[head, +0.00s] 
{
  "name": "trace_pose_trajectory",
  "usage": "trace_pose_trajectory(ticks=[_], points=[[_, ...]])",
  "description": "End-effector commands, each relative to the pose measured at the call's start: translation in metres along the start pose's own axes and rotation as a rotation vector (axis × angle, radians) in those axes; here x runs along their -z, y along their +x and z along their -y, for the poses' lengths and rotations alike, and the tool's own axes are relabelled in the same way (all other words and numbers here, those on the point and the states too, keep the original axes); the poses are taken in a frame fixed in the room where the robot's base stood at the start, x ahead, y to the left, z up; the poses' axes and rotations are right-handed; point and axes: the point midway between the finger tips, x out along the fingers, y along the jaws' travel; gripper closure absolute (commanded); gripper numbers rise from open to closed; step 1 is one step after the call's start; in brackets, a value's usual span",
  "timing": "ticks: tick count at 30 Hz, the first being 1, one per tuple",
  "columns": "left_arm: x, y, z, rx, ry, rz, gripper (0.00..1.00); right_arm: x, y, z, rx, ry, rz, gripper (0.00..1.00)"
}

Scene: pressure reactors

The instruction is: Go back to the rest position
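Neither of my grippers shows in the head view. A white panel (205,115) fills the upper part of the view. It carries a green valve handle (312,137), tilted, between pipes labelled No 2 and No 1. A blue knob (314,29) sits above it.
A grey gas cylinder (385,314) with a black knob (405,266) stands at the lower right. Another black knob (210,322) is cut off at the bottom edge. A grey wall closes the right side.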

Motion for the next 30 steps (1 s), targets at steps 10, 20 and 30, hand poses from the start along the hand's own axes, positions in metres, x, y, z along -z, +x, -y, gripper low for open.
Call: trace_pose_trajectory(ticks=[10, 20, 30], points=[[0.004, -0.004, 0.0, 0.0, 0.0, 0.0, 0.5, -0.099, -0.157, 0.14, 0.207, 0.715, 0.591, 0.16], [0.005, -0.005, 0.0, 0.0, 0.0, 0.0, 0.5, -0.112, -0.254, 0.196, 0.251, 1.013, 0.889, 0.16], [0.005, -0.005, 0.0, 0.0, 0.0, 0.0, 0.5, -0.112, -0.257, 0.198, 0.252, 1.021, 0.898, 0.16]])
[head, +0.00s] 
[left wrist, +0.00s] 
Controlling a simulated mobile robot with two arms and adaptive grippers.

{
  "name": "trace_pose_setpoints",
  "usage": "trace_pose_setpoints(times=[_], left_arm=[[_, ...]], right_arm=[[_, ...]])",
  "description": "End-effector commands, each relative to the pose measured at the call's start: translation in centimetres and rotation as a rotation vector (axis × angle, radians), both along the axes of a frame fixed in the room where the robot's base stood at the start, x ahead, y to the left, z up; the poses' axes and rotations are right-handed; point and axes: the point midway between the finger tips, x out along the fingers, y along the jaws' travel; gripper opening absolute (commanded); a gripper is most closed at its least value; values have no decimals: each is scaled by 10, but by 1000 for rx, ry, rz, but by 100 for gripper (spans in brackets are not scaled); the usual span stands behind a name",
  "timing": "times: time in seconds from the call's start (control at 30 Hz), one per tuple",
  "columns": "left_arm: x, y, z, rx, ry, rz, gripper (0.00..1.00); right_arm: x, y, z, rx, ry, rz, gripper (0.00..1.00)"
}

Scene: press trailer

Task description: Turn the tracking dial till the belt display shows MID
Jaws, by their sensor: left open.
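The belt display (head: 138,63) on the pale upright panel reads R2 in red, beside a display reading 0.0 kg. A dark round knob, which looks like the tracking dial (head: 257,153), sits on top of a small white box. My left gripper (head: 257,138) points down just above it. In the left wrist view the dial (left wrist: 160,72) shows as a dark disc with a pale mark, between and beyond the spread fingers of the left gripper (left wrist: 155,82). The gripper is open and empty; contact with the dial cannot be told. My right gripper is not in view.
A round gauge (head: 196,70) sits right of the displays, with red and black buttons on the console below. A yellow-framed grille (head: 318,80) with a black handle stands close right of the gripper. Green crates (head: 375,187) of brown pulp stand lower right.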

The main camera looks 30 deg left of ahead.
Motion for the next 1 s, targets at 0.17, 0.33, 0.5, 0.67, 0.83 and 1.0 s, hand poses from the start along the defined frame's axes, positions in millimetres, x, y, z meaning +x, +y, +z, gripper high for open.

_____

| The exercise |
Copy all lines of the listing above that contain the string "tuple".

| Solution to this task |
  "timing": "ticks: tick count at 30 Hz, the first being 1, one per tuple",
  "timing": "times: time in seconds from the call's start (control at 30 Hz), one per tuple",

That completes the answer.